- [Data records]

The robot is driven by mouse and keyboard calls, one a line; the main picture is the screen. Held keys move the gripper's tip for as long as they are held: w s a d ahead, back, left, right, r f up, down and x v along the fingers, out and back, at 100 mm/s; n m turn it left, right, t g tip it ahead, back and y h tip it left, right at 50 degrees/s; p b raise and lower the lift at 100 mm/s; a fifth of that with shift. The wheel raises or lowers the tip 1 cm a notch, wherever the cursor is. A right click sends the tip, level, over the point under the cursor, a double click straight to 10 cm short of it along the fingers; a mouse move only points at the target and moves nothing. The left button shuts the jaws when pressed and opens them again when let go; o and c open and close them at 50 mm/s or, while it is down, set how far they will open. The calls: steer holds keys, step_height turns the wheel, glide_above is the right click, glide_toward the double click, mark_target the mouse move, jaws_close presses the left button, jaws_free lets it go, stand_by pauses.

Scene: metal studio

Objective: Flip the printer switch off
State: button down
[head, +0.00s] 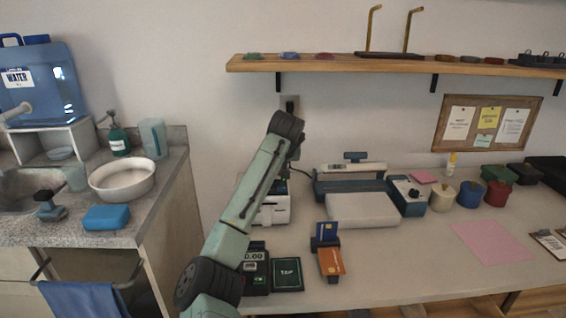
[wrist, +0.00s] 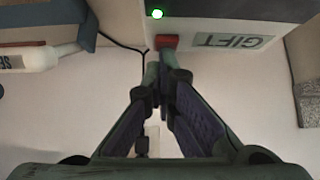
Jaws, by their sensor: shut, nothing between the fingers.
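The printer (head: 275,210) is a small white box with a dark part, on the counter behind my arm in the head view. In the wrist view its face (wrist: 190,38) shows a lit green light (wrist: 157,14), a label reading GIFT upside down, and a small red switch (wrist: 167,42). My gripper (wrist: 163,58) is shut and empty, with its fingertips right at the red switch. I cannot tell whether they touch it. The fingertips partly cover the switch, and its position is unclear. In the head view the fingertips are hidden behind my arm.
A black cable (wrist: 122,44) runs left of the printer in the wrist view. A white and grey machine (head: 362,205) stands right of it in the head view. A card holder (head: 326,238) and a card terminal (head: 255,268) are in front. A wooden shelf (head: 400,66) hangs above.

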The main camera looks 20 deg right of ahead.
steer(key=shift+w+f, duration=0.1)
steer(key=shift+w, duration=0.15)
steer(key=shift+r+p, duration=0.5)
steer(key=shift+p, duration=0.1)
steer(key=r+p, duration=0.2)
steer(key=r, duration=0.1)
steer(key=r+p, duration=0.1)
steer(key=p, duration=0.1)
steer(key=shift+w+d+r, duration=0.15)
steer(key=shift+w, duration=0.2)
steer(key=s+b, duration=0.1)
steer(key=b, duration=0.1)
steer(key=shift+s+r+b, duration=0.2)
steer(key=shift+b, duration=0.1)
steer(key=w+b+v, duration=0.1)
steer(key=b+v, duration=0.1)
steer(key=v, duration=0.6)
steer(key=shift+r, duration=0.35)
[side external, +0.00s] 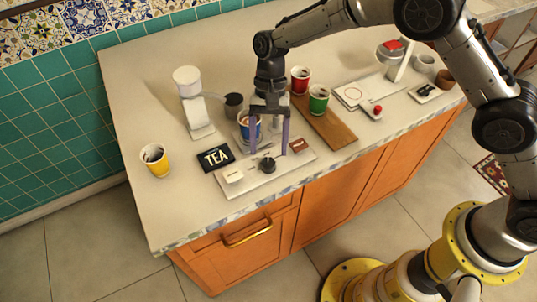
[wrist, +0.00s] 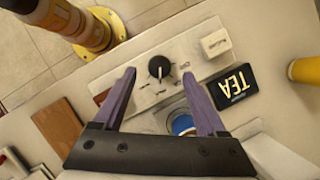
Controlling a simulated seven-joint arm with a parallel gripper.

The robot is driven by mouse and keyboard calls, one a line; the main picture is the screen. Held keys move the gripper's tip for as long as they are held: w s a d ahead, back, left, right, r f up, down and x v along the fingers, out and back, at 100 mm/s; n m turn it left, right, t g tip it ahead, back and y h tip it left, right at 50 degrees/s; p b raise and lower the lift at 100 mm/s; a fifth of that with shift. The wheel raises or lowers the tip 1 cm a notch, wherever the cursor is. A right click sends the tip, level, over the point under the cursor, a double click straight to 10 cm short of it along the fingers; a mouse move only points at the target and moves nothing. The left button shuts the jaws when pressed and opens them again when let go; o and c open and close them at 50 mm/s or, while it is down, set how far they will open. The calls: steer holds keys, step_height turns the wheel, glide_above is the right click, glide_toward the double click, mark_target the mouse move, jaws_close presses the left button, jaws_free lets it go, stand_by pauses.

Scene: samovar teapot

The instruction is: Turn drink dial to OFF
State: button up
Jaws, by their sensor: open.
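The drink dial (side external: 267,165) is a black round knob on a light control panel (side external: 289,168) at the counter's front. In the wrist view the dial (wrist: 159,67) shows a white pointer mark, and the small labels around it are too blurred to read. My gripper (side external: 268,151) points down over the panel, with its purple fingers apart. In the wrist view my gripper (wrist: 159,73) has one fingertip on each side of the dial, with gaps and nothing held. I cannot tell how high the tips are above the panel.
A blue cup (side external: 249,125) stands just behind the panel, close to my fingers. A black TEA sign (side external: 215,157) and a white dispenser (side external: 190,100) are to the left, with a yellow cup (side external: 155,159). Red (side external: 300,79) and green (side external: 318,99) cups stand right.

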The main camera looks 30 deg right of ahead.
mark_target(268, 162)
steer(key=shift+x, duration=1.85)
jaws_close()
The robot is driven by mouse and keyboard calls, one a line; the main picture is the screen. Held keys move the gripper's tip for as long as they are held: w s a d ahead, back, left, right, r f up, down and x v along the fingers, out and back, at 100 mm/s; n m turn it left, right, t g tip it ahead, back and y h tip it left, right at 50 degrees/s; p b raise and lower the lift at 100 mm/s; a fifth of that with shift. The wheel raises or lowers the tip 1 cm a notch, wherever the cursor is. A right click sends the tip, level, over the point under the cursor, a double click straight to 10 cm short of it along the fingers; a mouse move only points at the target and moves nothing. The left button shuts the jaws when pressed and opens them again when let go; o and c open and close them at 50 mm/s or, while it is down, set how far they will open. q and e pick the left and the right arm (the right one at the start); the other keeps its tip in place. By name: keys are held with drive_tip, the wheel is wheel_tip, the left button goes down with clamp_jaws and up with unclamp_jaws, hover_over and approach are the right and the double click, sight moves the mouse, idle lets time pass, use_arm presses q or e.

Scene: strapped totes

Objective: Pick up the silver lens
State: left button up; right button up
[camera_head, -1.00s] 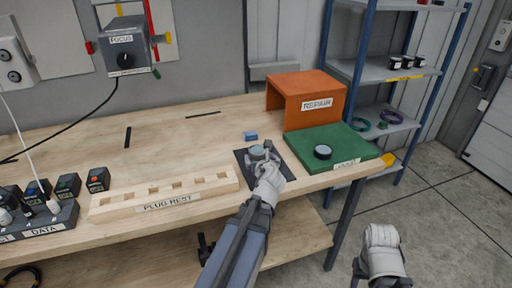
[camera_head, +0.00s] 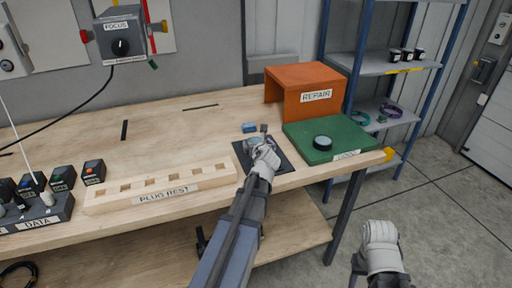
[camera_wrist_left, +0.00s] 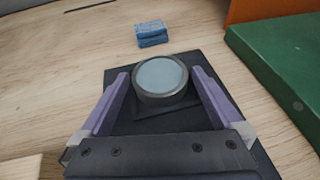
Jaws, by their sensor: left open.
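The silver lens (camera_wrist_left: 161,78) is a round disc with a grey rim and pale blue glass. It lies on a dark square pad (camera_wrist_left: 124,120) on the wooden bench. My left gripper (camera_wrist_left: 160,78) is open, with its two purple fingers on either side of the lens; small gaps show between fingers and rim. In the head view, my left gripper (camera_head: 259,143) is over the pad and partly covers the lens. My right arm is at the lower right of the head view, off the bench; its fingers cannot be made out.
A blue block (camera_wrist_left: 151,33) lies just beyond the pad. A green board (camera_head: 345,136) with a dark round lens (camera_head: 322,143) is to the right, beside the orange repair box (camera_head: 304,92). A wooden plug rest (camera_head: 160,188) is to the left. Open bench lies behind.

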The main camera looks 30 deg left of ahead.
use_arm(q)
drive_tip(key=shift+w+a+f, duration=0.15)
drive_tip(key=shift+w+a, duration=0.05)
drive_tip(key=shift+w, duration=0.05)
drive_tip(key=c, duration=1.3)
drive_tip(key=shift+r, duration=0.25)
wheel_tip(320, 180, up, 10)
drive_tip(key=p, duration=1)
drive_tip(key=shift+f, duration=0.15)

- [Written instruction] Send back the data above word for word, with the pictures left out.

- [Answer to the task]
The robot is driven by mouse and keyboard calls, one a line; the main picture is the screen. Held keys move the gripper's tip for as long as they are held: w s a d ahead, back, left, right, r f up, down and x v along the fingers, out and back, at 100 mm/s; n m turn it left, right, t g tip it ahead, back and y h tip it left, right at 50 degrees/s; p b raise and lower the lift at 100 mm/s; a fifth of that with shift. The wheel raises or lowers the tip 1 cm a notch, wherever the cursor is. A right click sends the tip, level, over the point under the cursor, a double click straight to 10 cm short of it along the fingers; a mouse move only points at the target and moves nothing. The left button shuts the jaws when pressed and opens them again when let go; o and c open and close them at 50 mm/s or, while it is down, set how far they will open. The calls: steer holds keys, step_height turns the wheel, glide_above is the right click, glide_toward the double click, mark_target the mouse move, jaws_close presses the left button, jaws_free lets it go, stand_by pauses.

Scene: metal studio

Objective: Flip the printer switch off
State: button down
[head, +0.00s] 
[wrist, +0.00s] 
Jaws, by their sensor: shut, nothing between the fingers.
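The printer (head: 275,210) is a small white box with a dark part, on the counter behind my arm in the head view. In the wrist view its face (wrist: 190,38) shows a lit green light (wrist: 157,14), a label reading GIFT upside down, and a small red switch (wrist: 167,42). My gripper (wrist: 163,58) is shut and empty, with its fingertips right at the red switch. I cannot tell whether they touch it. The fingertips partly cover the switch, and its position is unclear. In the head view the fingertips are hidden behind my arm.
A black cable (wrist: 122,44) runs left of the printer in the wrist view. A white and grey machine (head: 362,205) stands right of it in the head view. A card holder (head: 326,238) and a card terminal (head: 255,268) are in front. A wooden shelf (head: 400,66) hangs above.

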The main camera looks 20 deg right of ahead.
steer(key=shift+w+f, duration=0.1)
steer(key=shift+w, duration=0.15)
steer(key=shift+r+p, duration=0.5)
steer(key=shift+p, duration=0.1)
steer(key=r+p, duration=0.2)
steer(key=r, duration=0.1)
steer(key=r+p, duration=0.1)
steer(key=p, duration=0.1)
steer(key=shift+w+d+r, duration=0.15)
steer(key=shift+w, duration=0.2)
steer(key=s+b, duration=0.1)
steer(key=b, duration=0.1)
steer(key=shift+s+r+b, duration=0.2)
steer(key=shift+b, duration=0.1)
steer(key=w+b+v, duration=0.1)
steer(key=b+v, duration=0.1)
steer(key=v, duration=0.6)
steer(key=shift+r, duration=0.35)
[side external, +0.00s] 
[wrist, +0.00s] 
Controlling a simulated seven-joint arm with a parallel gripper.

The robot is driven by mouse and keyboard calls, one a line; the main picture is the screen. Held keys move the gripper's tip for as long as they are held: w s a d ahead, back, left, right, r f up, down and x v along the fingers, out and back, at 100 mm/s; n m turn it left, right, t g tip it ahead, back and y h tip it left, right at 50 degrees/s; p b raise and lower the lift at 100 mm/s; a fifth of that with shift. The wheel raises or lowers the tip 1 cm a notch, wherever the cursor is. A right click sends the tip, level, over the point under the cursor, a double click straight to 10 cm short of it along the fingers; a mouse move only points at the target and moves nothing. The left button shuts the jaws when pressed and opens them again when let go; o and c open and close them at 50 mm/s or, while it is down, set how far they will open. The calls: steer holds keys, step_height turns the wheel, glide_above is the right click, glide_toward the double click, mark_target the mouse move, jaws_close presses the left button, jaws_free lets it go, stand_by pauses.

Scene: samovar teapot

The instruction is: Turn drink dial to OFF
State: button up
Jaws, by their sensor: open.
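The drink dial (side external: 267,165) is a black round knob on a light control panel (side external: 289,168) at the counter's front. In the wrist view the dial (wrist: 159,67) shows a white pointer mark, and the small labels around it are too blurred to read. My gripper (side external: 268,151) points down over the panel, with its purple fingers apart. In the wrist view my gripper (wrist: 159,73) has one fingertip on each side of the dial, with gaps and nothing held. I cannot tell how high the tips are above the panel.
A blue cup (side external: 249,125) stands just behind the panel, close to my fingers. A black TEA sign (side external: 215,157) and a white dispenser (side external: 190,100) are to the left, with a yellow cup (side external: 155,159). Red (side external: 300,79) and green (side external: 318,99) cups stand right.

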The main camera looks 30 deg right of ahead.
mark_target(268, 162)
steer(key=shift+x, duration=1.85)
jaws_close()
The robot is driven by mouse and keyboard calls, one a line; the main picture is the screen. Held keys move the gripper's tip for as long as they are held: w s a d ahead, back, left, right, r f up, down and x v along the fingers, out and back, at 100 mm/s; n m turn it left, right, t g tip it ahead, back and y h tip it left, right at 50 degrees/s; p b raise and lower the lift at 100 mm/s; a fifth of that with shift. The wheel raises or lowers the tip 1 cm a notch, wherever the cursor is. A right click sends the tip, level, over the point under the cursor, a double click straight to 10 cm short of it along the fingers; a mouse move only points at the target and moves nothing. The left button shuts the jaws when pressed and opens them again when let go; o and c open and close them at 50 mm/s or, while it is down, set how far they will open. q and e pick the left and the right arm (the right one at the start); the other keeps its tip in place. By name: keys are held with drive_tip, the wheel is wheel_tip, the left button goes down with clamp_jaws and up with unclamp_jaws, hover_over and approach are the right and the double click, sight moves the mouse, idle lets time pass, use_arm presses q or e.

Scene: strapped totes

Objective: Pick up the silver lens
State: left button up; right button up
[camera_head, -1.00s] 
[camera_head, +0.00s] 
[camera_wrist_left, +0.00s] 
Jaws, by their sensor: left open.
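The silver lens (camera_wrist_left: 161,78) is a round disc with a grey rim and pale blue glass. It lies on a dark square pad (camera_wrist_left: 124,120) on the wooden bench. My left gripper (camera_wrist_left: 160,78) is open, with its two purple fingers on either side of the lens; small gaps show between fingers and rim. In the head view, my left gripper (camera_head: 259,143) is over the pad and partly covers the lens. My right arm is at the lower right of the head view, off the bench; its fingers cannot be made out.
A blue block (camera_wrist_left: 151,33) lies just beyond the pad. A green board (camera_head: 345,136) with a dark round lens (camera_head: 322,143) is to the right, beside the orange repair box (camera_head: 304,92). A wooden plug rest (camera_head: 160,188) is to the left. Open bench lies behind.

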The main camera looks 30 deg left of ahead.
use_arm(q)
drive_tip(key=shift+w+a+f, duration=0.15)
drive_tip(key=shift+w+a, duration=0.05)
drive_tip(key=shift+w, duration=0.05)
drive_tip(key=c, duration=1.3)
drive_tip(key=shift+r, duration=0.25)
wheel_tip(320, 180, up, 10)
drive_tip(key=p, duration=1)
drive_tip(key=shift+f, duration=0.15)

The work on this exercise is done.